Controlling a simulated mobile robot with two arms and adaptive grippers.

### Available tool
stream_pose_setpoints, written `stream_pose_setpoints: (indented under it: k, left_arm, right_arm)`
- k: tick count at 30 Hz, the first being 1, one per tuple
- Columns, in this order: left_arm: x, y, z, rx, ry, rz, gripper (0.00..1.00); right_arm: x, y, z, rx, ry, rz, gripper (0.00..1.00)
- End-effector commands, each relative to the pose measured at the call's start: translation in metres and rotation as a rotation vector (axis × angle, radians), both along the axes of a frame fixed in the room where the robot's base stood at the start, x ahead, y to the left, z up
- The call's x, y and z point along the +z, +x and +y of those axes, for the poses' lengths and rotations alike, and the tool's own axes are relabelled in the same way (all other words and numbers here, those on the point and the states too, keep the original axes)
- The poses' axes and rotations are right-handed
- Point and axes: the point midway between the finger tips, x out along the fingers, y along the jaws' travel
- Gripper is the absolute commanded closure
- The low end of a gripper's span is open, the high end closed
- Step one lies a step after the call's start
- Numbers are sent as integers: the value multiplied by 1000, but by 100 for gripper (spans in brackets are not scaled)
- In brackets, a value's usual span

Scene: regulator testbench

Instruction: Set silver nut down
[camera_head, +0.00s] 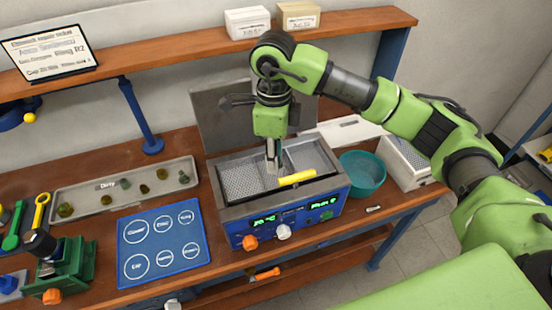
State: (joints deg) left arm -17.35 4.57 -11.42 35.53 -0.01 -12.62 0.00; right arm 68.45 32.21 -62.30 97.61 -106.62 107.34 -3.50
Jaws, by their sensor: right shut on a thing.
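My right gripper (272,168) points straight down into the open basin of the blue cleaning bath (228,213). Its fingers are shut on something small between the tips, taken to be the silver nut; its shape is too small and too covered by the fingers to make out. I cannot tell whether it touches the basket floor. A yellow bar (297,178) lies just right of the fingertips across the basket. My left gripper is out of view.
A blue mat (125,253) with labelled circles lies left of the bath, empty. Behind it, the "Dirty" tray (84,205) holds several small parts. A teal bowl (363,172) stands right of the bath; a small silvery piece (373,209) lies before it. A green fixture (72,268) stands front left.

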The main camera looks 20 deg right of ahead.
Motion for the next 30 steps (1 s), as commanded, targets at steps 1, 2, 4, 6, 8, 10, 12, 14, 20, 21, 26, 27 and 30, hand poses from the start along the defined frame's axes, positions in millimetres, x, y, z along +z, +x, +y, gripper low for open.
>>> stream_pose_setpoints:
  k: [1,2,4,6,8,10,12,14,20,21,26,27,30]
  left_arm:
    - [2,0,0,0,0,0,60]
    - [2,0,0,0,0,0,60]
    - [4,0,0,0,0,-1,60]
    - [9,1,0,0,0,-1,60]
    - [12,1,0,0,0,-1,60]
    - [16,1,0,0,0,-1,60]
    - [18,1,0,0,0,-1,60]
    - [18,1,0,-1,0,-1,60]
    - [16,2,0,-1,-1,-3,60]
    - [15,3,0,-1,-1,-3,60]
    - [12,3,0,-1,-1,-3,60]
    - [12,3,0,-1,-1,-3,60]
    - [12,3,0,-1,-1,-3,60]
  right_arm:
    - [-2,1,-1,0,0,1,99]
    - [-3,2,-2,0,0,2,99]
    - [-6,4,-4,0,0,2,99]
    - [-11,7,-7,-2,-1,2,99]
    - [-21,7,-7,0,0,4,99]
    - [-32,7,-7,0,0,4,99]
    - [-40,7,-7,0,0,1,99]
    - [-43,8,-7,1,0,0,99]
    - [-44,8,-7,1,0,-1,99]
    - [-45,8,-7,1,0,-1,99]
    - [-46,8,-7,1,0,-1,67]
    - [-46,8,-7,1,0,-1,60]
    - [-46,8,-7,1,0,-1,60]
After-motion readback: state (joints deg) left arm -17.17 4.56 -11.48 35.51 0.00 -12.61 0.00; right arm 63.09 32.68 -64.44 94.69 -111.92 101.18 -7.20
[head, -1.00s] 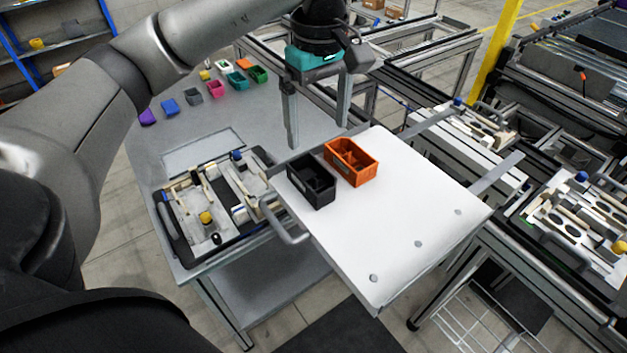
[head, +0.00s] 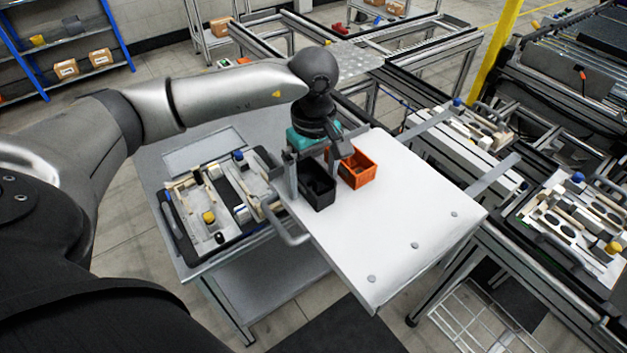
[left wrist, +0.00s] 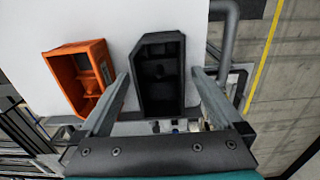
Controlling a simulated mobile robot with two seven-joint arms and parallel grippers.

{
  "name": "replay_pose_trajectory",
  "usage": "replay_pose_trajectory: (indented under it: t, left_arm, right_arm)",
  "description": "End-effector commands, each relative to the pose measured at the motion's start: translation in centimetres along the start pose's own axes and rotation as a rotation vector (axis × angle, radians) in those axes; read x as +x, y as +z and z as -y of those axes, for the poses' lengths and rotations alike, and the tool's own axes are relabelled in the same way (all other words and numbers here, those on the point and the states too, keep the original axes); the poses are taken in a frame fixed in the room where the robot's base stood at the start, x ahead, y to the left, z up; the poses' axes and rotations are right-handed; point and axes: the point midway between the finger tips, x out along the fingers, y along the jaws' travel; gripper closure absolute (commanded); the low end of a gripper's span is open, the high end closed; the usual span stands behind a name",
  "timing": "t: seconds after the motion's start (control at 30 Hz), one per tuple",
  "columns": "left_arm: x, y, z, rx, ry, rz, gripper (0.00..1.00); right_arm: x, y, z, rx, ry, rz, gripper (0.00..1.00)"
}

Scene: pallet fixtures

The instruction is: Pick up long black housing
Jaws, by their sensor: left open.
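The black housing (head: 318,187) is an open black bin at the far left corner of the white board. It also shows in the left wrist view (left wrist: 161,75), where it lies between the two finger lines. My left gripper (head: 312,181) is open above the housing, one finger at its left side and one at its right, between it and the orange bin. In the left wrist view my left gripper (left wrist: 163,78) shows wide, with gaps on both sides of the housing. Whether the fingers reach down beside its walls I cannot tell. My right gripper is not in view.
An orange bin (head: 358,170) stands close on the right of the black housing. A fixture tray (head: 180,226) with parts lies left on the grey table.

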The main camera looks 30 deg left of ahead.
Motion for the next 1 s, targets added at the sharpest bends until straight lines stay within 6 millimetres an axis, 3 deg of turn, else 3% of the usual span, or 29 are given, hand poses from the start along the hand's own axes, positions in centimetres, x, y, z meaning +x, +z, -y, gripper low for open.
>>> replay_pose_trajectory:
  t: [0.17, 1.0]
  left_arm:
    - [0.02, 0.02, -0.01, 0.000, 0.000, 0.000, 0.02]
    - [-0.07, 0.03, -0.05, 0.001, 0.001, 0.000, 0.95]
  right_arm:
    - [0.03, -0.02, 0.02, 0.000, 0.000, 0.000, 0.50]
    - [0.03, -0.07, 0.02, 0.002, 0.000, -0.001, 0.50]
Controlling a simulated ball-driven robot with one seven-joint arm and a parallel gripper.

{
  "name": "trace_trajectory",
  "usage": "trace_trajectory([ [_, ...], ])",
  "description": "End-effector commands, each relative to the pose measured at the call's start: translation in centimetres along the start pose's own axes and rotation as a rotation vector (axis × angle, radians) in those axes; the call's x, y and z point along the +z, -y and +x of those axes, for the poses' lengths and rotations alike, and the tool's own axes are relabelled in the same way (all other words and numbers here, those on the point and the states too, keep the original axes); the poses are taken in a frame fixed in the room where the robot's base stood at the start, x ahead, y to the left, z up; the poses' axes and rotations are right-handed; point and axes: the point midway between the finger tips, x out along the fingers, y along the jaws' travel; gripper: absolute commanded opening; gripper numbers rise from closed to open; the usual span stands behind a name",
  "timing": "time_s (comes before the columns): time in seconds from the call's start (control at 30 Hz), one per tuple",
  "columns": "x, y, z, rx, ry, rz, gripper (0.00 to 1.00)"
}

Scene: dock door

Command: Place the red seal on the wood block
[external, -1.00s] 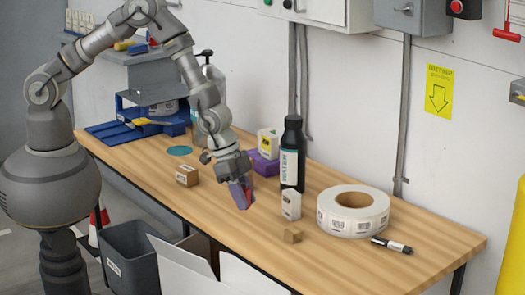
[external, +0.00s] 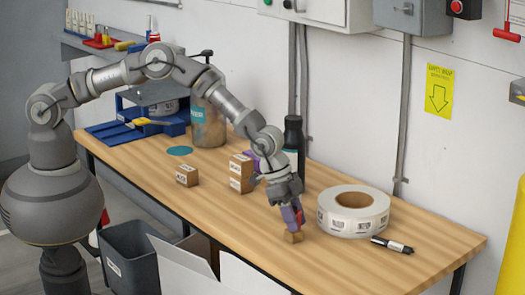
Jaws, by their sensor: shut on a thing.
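The wood block (external: 293,238) is a small tan piece near the front edge of the table, left of the label roll. My gripper (external: 296,226), with purple fingers, points down right over the block. It is shut on the red seal (external: 300,216), a small red piece mostly hidden between the fingers. The seal is just above the block or touching it; I cannot tell which.
A large white label roll (external: 353,214) stands close to the right of my gripper, with a marker (external: 392,245) in front of it. A dark bottle (external: 293,136) is behind my wrist. Small brown boxes (external: 240,172) are stacked to the left.

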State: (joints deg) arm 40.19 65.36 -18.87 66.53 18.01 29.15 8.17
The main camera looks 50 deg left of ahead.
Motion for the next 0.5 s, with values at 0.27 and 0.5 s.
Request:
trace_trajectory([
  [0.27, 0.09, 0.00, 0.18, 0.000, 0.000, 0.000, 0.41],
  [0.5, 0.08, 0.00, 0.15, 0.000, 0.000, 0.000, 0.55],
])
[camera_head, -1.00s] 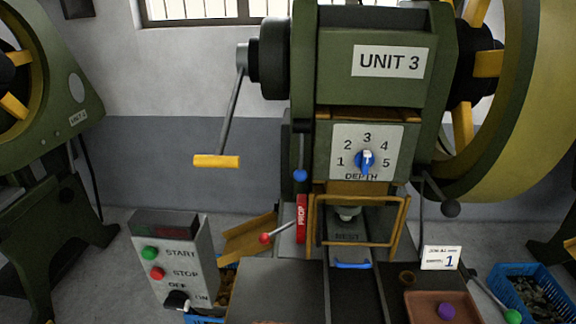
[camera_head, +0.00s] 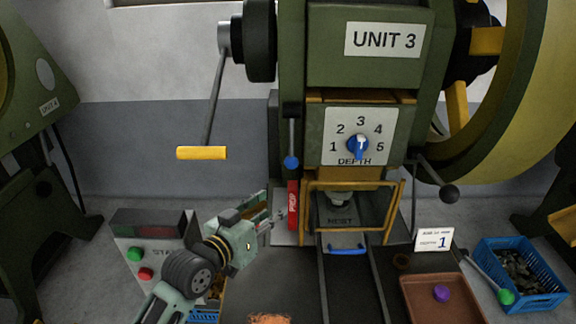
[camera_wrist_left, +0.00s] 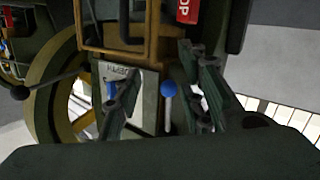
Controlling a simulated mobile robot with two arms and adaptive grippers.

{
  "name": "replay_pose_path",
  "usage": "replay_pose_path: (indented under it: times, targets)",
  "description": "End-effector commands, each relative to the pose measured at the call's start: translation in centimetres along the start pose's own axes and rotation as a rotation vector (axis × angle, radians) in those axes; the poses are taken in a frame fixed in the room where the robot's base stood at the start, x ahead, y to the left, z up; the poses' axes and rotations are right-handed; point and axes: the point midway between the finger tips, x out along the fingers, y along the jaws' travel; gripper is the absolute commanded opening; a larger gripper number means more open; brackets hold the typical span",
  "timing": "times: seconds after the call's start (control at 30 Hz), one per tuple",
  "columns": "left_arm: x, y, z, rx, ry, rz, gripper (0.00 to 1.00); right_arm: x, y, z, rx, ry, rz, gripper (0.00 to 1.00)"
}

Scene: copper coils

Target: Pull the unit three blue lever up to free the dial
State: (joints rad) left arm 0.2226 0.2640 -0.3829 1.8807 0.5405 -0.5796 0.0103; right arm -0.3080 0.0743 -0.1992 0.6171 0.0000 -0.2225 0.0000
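The blue lever (camera_head: 291,162) has a grey rod and a blue ball. It hangs straight down from a black mount, left of the dial plate on the Unit 3 press (camera_head: 370,45). The blue dial (camera_head: 358,146) sits on a white plate numbered 1 to 5; its exact setting is hard to read. My left gripper (camera_head: 266,213) is open and empty, below and left of the lever. In the left wrist view, my left gripper's fingers (camera_wrist_left: 162,75) stand apart, with the lever's blue ball (camera_wrist_left: 168,89) showing between them, not held. My right gripper is not in view.
A yellow-handled crank (camera_head: 202,153) hangs at left. A red prop (camera_head: 293,206) stands below the lever, beside the yellow guard frame (camera_head: 312,215). The control box (camera_head: 134,232) is partly behind my left arm. A card (camera_head: 434,240) reads depth 1. A blue crate (camera_head: 490,279) is at right.

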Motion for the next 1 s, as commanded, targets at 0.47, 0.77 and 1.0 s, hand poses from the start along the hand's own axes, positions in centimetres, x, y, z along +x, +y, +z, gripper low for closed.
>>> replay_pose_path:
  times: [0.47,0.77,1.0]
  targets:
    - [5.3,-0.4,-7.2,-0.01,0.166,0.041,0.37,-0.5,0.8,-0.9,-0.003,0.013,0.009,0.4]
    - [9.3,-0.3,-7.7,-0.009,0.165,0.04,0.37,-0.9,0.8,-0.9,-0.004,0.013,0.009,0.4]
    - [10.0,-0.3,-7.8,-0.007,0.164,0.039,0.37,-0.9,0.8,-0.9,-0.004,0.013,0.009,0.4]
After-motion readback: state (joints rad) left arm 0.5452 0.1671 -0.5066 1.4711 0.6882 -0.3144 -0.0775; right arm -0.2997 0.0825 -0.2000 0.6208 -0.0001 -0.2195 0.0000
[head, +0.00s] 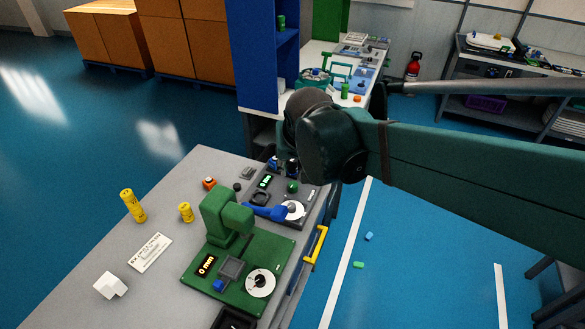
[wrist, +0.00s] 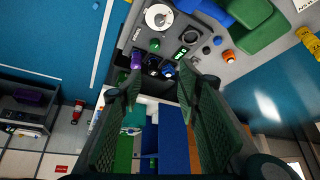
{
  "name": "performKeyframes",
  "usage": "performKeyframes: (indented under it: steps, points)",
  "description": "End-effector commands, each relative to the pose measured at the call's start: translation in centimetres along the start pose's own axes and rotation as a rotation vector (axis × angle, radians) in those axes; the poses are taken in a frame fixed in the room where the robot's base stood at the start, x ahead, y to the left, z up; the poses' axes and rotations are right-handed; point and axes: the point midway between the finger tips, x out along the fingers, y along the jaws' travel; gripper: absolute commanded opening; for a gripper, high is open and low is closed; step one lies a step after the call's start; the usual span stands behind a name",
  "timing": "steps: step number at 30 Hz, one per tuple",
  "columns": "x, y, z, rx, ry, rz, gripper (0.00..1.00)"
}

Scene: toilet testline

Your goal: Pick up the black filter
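My gripper (wrist: 160,88) is open and empty in the wrist view, its two green textured fingers wide apart. Beyond the fingertips, a row of small parts stands at the grey device's edge: a purple one (wrist: 137,60), a black one (wrist: 153,66) that looks like the black filter, and a blue one (wrist: 168,71). The black one lies between the fingers' lines, apart from them. In the head view, my dark wrist hides most of the gripper and part of this row. Another small black piece (head: 237,187) lies near an orange button (head: 209,183); I cannot tell what it is.
The grey table (head: 180,235) carries a green machine (head: 238,262), a dark grey device (head: 265,197) with a blue lever (head: 265,211), and yellow cylinders (head: 133,205). A blue shelf (head: 254,60) stands just behind. Blue floor right of the table is mostly clear.

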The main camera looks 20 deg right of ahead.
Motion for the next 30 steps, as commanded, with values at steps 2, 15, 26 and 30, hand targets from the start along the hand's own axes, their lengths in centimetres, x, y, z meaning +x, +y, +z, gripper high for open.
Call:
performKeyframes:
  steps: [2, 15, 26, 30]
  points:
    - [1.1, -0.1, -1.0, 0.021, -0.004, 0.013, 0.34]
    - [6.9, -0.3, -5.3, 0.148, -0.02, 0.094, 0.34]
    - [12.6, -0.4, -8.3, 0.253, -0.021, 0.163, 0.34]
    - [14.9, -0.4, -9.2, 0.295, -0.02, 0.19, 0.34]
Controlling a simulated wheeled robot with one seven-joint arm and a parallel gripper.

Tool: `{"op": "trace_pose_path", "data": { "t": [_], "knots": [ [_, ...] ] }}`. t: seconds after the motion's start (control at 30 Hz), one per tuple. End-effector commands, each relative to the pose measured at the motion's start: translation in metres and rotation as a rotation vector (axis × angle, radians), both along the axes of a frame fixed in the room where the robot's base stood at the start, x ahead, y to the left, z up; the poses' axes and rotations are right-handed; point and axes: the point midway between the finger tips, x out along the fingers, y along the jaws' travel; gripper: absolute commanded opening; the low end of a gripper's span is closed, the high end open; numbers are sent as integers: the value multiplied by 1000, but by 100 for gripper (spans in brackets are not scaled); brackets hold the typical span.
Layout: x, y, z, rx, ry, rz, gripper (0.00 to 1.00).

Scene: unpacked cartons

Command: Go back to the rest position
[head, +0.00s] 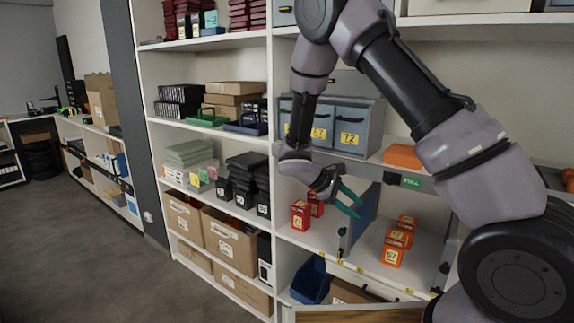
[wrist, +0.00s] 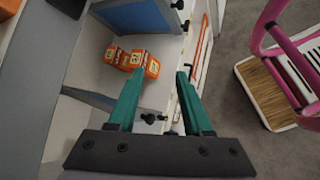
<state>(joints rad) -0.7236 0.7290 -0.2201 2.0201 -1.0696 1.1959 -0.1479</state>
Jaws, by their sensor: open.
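My gripper (head: 350,200) has green fingers spread apart, with nothing between them. In the head view it is in front of the middle shelf bay, just right of two red boxes (head: 300,215) marked with yellow labels. In the wrist view the open fingers (wrist: 155,95) point toward orange-red boxes (wrist: 138,62) on a white shelf, with a gap between the fingertips and the boxes. A blue panel (head: 366,212) stands upright just right of the fingers.
Several orange boxes (head: 392,255) stand on the shelf to the right. Grey bins (head: 350,128) sit on the shelf above. A blue tray (head: 312,280) is below. In the wrist view a pink-framed thing (wrist: 268,35) with a wooden base stands on the floor. Open floor (head: 90,240) lies left.

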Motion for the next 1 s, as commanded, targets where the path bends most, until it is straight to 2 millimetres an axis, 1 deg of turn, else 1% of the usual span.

————————

- [TASK STATEMENT]: Please copy only these lines, exactly: the first line of the records through the line containing "- Columns, in", ends included.

- [RESPONSE TO THE TASK]:
Controlling a simulated mobile robot with two arms and adaptive grippers.

### Available tool
stream_pose_setpoints, written `stream_pose_setpoints: (indented under it: k, left_arm, right_arm)`
- k: tick count at 30 Hz, the first being 1, one per tuple
- Columns, in this order: left_arm: x, y, z, rx, ry, rz, gripper (0.00..1.00); right_arm: x, y, z, rx, ry, rz, gripper (0.00..1.00)

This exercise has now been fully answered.